Your relationship with your CEO is a critical, determining factor for many members of the C-suite. What’s the best way to make the most of that? 

Kieran Snyder, who served as the CEO of Textio for nearly a decade before stepping down in January, recently shared her thoughts on how to change your CEO’s mind. We found her thoughts useful and asked Snyder, who now is founder of the research and consulting firm nerd prcessor, about it in more detail. Here are excerpts from our conversation with Snyder, edited for space and clarity:

 

As a former CEO, what is your advice for how another senior executive such as a CHRO can best influence the CEO?

The key is CEOs at any given point in time have something that is their number one problem. Ask a CEO what that is, and they can tell you: my number one problem right now is customer churn, or my number one problem is we're running out of money. Or my number one problem is my engineering organization is on fire and people are quitting at a rate that we can't possibly sustain at any given time. There are a lot of problems on the CEO's radar, but one is usually top, top tier. 

While any good manager, CEOs included, will support an executive coming to a conversation with what they need help with, the truth is CEOs are happiest to have thought partners and help with the number one problem. Because the number one problem is usually the existential threat to the business at any given point in time. To the extent that you are bringing informed data, not just opinions, but informed data or difficult questions that help shape the CEO's thinking on whatever the number one problem is, you're likely to become a partner who has influence over time because you are providing something that the CEO needs help with when they most need help. And your priorities will inherently be aligned with what the CEO thinks is most important for the business.

 

What could that look like to bring informed data or difficult questions to the CEO?

An example that another CEO shared with me recently was super illuminating.

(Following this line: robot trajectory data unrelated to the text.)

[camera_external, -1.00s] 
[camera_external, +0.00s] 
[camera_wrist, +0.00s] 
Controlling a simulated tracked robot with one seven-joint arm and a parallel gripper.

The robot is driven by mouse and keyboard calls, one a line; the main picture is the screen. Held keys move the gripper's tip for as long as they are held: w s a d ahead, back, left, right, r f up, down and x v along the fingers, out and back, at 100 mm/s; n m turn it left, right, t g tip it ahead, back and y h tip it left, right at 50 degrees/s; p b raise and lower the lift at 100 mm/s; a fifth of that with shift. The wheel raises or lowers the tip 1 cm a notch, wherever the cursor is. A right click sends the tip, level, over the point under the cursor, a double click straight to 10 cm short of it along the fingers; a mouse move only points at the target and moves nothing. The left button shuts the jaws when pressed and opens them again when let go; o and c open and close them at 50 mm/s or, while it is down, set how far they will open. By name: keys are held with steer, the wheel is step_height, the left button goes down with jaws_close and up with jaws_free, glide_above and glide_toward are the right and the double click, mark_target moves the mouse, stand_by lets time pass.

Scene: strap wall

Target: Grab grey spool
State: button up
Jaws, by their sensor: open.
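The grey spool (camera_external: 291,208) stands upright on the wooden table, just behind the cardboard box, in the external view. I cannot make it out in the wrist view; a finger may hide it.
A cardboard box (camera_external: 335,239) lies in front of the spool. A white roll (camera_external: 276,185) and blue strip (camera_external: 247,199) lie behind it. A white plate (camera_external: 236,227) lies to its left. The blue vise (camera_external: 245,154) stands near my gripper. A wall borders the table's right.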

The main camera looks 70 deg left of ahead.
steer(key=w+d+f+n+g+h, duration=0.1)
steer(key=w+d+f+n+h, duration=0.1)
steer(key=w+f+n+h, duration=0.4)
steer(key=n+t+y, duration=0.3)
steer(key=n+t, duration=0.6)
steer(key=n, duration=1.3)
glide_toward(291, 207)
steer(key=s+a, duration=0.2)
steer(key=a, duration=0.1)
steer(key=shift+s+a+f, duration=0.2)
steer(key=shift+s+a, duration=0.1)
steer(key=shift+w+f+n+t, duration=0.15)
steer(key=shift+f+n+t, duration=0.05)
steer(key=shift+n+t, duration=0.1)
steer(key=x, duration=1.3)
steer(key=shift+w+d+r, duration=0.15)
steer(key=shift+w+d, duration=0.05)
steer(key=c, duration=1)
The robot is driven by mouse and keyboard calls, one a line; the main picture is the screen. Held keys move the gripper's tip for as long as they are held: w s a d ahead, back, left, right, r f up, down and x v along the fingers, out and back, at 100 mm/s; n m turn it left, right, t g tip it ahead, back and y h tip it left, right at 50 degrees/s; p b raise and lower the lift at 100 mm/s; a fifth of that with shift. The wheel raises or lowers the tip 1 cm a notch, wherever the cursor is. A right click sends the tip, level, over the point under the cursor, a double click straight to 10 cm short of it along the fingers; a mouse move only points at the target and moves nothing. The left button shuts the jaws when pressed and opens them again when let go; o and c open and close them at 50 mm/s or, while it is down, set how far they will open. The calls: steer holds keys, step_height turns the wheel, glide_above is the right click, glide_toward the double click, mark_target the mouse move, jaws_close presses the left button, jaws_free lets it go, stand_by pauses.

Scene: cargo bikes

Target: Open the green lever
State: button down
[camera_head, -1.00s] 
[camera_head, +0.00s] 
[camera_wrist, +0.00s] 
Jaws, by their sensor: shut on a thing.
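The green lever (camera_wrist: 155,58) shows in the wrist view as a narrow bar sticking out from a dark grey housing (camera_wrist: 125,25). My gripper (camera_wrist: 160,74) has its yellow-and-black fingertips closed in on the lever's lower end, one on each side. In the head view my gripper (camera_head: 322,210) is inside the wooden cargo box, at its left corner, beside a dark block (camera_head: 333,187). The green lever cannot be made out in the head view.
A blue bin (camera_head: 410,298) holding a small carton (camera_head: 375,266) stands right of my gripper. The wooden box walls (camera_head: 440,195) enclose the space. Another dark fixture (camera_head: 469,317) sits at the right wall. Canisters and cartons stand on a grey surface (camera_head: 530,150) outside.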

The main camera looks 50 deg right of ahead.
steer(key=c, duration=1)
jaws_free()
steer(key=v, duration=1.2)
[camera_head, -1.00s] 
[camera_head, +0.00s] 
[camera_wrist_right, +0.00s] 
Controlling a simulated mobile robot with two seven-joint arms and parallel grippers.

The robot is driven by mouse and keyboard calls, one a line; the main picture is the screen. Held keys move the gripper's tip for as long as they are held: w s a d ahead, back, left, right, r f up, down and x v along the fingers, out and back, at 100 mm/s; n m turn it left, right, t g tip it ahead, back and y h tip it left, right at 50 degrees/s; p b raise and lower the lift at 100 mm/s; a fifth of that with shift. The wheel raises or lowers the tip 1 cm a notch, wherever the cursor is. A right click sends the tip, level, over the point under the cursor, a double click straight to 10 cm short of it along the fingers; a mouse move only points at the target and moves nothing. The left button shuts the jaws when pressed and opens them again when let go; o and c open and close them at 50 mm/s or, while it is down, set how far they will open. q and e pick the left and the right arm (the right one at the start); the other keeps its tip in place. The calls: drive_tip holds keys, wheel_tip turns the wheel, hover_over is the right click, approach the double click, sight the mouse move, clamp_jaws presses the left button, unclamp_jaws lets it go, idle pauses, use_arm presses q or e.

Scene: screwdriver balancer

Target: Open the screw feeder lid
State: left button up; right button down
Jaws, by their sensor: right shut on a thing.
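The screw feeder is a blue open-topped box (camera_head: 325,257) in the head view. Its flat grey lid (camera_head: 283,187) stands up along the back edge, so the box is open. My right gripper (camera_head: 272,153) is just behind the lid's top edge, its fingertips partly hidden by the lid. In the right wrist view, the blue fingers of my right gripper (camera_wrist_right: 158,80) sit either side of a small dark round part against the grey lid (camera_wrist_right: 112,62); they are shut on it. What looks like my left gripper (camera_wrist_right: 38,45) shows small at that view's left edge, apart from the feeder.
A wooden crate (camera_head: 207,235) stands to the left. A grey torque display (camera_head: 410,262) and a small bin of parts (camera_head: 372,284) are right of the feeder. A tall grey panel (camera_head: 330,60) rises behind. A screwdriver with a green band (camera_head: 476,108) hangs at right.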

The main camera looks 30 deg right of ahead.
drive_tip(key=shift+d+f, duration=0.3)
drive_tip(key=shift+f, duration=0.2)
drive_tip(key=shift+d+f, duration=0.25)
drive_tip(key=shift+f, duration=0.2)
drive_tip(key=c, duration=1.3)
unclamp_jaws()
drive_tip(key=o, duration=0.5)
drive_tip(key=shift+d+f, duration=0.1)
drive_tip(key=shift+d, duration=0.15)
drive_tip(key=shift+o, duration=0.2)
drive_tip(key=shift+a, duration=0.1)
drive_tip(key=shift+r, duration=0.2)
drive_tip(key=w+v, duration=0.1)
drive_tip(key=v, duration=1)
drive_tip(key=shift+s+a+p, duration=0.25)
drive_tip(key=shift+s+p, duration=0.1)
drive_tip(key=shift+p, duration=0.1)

The company had a product that was in market that was the legacy product. It had really well understood performance attributes and the CEO and the exec team had determined that was not the future. It was not the future of the company, but it paid the bills. So it was pretty important. There's a new product that the CEO and the board believes is the future of the company. So it's really hard for the exec team in that situation— because they're trying to figure out, 'Do I bring my resources to the new product that is much earlier stage or do I support legacy thing that's actually operationally sustaining us right now?' And the CEO came in with pretty muddy messaging about it to on one side grow the new product, but on the other side, you'd better not churn out any of the revenue from the old product.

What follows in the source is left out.